(Robot motion calls)
* * *

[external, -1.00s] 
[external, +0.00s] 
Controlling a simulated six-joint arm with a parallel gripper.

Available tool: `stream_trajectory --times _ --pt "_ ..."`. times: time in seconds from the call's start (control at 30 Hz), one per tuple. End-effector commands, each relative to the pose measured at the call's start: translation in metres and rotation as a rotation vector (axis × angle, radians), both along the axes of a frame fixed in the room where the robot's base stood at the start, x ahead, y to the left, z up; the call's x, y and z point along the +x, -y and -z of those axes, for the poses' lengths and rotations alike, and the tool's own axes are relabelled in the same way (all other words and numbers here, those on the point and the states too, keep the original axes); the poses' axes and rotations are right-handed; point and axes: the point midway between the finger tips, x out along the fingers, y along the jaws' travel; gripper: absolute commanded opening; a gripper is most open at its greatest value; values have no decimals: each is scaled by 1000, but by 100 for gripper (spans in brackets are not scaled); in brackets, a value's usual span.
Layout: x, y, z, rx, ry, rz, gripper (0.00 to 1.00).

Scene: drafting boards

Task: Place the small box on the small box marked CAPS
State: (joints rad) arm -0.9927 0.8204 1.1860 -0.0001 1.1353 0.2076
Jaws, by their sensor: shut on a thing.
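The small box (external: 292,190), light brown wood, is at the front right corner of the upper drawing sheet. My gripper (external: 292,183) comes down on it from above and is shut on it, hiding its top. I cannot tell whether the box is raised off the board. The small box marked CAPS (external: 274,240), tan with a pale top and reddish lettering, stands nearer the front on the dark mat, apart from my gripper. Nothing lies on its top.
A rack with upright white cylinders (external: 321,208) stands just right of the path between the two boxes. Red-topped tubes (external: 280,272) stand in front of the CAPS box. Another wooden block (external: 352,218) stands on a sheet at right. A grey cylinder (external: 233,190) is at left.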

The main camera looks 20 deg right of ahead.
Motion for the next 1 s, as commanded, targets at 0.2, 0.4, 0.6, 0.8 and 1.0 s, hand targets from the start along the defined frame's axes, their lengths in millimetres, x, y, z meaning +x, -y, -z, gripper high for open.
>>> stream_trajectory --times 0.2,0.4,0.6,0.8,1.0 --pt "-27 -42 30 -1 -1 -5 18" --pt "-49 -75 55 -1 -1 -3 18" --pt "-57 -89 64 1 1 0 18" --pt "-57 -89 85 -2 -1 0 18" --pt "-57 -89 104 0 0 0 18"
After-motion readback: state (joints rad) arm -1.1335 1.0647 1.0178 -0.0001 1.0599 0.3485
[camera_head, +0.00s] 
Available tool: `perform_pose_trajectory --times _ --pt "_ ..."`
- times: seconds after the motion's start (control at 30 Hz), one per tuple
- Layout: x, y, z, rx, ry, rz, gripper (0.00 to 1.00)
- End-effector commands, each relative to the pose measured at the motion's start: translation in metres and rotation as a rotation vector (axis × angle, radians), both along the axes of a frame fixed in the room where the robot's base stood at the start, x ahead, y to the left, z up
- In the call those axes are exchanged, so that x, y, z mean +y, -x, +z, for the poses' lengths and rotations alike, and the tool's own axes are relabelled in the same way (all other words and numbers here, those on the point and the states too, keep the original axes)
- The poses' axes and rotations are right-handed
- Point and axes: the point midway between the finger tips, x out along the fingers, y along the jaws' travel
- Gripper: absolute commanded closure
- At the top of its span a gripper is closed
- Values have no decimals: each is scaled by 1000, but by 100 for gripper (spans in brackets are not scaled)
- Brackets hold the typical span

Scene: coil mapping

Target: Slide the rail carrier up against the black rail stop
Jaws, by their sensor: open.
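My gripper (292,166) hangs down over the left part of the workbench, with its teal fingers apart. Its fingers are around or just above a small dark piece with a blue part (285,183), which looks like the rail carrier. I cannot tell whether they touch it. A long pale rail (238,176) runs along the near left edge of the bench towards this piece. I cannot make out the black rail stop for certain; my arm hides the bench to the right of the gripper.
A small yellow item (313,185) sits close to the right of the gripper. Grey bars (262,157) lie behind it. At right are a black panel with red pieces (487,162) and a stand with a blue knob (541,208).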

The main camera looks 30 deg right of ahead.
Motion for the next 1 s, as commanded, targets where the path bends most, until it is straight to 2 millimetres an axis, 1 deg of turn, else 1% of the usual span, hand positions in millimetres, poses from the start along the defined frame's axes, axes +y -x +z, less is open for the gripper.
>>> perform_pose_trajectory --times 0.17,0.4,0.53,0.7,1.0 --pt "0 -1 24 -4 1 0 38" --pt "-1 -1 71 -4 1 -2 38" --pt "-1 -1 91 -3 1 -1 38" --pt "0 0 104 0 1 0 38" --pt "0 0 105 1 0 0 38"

* * *

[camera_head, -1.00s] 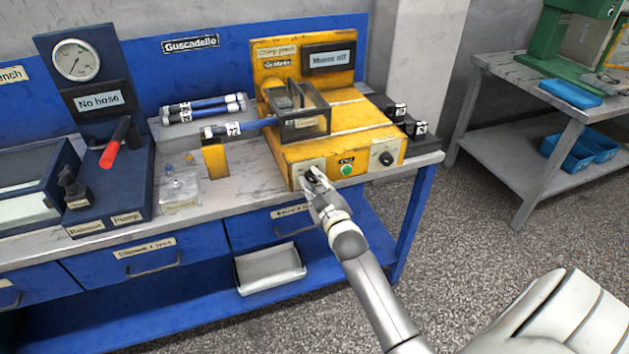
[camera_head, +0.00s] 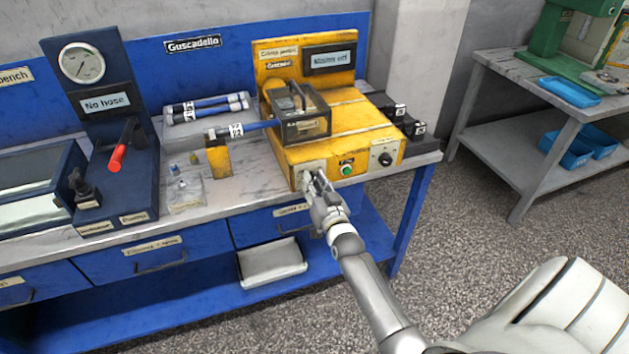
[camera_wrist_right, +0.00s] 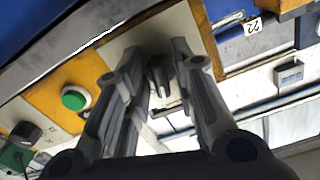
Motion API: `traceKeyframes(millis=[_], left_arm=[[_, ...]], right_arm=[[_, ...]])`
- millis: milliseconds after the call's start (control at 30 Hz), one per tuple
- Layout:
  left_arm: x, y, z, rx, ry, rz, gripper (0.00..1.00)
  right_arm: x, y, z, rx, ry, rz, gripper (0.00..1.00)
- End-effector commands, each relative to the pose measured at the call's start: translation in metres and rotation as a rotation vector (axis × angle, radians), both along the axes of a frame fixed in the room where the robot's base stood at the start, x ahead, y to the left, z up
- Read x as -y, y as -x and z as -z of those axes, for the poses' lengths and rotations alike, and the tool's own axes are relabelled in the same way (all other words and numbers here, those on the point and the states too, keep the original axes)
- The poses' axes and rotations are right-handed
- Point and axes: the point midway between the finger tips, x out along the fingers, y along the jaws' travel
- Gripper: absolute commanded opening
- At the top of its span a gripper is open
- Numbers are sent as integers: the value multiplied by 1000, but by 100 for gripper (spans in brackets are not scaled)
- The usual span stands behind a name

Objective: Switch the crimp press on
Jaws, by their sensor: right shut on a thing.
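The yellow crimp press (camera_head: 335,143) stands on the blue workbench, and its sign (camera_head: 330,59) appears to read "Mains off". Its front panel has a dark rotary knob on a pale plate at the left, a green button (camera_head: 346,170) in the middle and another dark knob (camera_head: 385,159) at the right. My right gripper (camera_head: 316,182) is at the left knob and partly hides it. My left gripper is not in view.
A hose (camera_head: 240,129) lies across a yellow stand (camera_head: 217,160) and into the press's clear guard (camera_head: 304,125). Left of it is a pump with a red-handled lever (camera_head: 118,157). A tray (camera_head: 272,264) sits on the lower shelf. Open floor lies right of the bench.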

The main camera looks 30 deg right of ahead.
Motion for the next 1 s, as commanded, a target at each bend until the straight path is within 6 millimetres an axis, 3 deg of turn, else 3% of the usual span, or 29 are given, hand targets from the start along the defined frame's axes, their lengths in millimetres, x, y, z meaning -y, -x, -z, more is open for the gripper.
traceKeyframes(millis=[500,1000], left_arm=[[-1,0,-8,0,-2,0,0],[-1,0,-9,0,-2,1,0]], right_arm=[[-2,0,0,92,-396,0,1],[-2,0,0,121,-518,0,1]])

* * *

## WRITTEN INSTRUCTION
Transcribe nothing but the lines from the line with "- Gripper: absolute commanded closure" through the line with "Target: Slide the", reproducing each exactly.

## EXERCISE ANSWER
- Gripper: absolute commanded closure
- At the top of its span a gripper is closed
- Values have no decimals: each is scaled by 1000, but by 100 for gripper (spans in brackets are not scaled)
- Brackets hold the typical span

Scene: coil mapping

Target: Slide the rail carrier up against the black rail stop

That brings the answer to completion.